By Pita Ligaiula in Glasgow

The Pacific has called for a dedicated funding facility for loss and damage as the world enters the final week of COP26 climate change negotiation underway in Glasgow.

The call came as the COP26 presidency made adaptation, loss and damage the theme for Monday negotiation.

Developing countries including the Pacific are calling for additional and dedicated funds to help them recover from loss and damages caused by climate impacts affecting them.

Tuvalu’s Minister of Finance and Climate Change, Seve Paeniu said this is one of the priority areas the Pacific needs to see addressed.

“We need to fight and argue for a separate and dedicated funding facility solely for loss and damage,” Paeniu said at the Pacific High-level Event on the fringes of COP26.

He said the current global climate funding mechanism available through the Green Climate Fund (GCF) has two track streams for mitigation and adaptation only.

“Therefore, we need to ensure that we come out of the COP with an agreement of establishing a dedicated funding window for loss and damage.

“Once that funding window has been agreed and established, the funding going to that court needs to come from new and additional funding sources.
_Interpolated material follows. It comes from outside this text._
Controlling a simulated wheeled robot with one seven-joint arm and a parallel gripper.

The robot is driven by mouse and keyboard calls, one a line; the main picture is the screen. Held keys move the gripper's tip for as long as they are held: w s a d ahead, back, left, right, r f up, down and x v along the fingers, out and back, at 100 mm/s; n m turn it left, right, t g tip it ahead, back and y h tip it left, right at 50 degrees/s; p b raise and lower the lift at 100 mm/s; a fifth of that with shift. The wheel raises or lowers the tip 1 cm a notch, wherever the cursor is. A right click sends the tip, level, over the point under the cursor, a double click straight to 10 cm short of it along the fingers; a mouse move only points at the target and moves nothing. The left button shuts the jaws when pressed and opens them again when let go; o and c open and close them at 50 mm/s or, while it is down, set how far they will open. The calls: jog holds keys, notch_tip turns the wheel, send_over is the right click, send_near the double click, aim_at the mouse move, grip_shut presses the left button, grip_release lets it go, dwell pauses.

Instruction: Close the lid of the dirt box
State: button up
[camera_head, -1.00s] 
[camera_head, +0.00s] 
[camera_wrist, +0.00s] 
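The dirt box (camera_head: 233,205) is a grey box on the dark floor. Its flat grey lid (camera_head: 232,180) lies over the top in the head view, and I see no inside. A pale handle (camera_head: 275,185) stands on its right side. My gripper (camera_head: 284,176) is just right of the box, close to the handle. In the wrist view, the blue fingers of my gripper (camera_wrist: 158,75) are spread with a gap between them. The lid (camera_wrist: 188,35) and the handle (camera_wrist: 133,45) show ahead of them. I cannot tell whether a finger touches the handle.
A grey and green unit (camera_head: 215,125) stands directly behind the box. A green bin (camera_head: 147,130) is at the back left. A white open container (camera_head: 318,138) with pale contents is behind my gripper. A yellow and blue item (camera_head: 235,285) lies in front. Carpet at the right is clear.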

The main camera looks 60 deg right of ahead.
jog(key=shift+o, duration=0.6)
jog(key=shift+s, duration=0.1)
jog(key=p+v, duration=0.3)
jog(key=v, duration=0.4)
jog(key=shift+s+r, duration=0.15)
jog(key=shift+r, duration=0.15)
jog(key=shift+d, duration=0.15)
It cannot and it must not be a re-allocation of existing funding resources,” emphasised Minister Paeniu.

He also argued that slow onset events and non-economic losses must be accepted as part of loss and damage.

“We must argue and fight that it has to be a new and additional funding window.

“We must argue and fight that for slow onset events and non-economic losses must be accepted as part of loss and damage. Right now in the discourse, it hasn’t been the case and we must ensure that it gets into the outcomes document for this COP.

He said negotiations for the past week has been tough and the draft decision text that has come out on loss and damage has been soft.

Fiji’s Attorney General and Economy Minister Aiyaz Sayed Khaiyum said COP26 needs to establish a financing mechanism for those that are losing the most.

“This needs to go beyond access to insurance and risk transfer arrangements to have the impact required and it must be additional and separate to the annual financing target,” said Sayed Khaiyum.

Samoan prime minister, Fiame Naomi Mata’afa

Pacific Small Islands Developing States (PSIDS) chair and Samoan Prime Minister Naomi Fiame Mata’afa said COP26 must deliver an outcome on loss and damage beyond just the operationalisation of the Santiago Network.

“This should recognise the need for financing for loss and damage and be reflected in the decision on the new collective quantified finance goal. It should be included as a distinct and separate element,” she said.

Scotland First Minister Nicolas Sturgeon said developed countries must understand the severe human impact of climate change that many are already experiencing and act with urgency.

“Loss and damage is no abstract concept – it’s about lives and livelihoods,” she tweeted.

The issue of how to tackle loss and damage from climate change has been a very thorny and contentious one at the UNFCCC for many years, as developed countries refused to acknowledge it in fear of becoming open to claims of liability and compensation.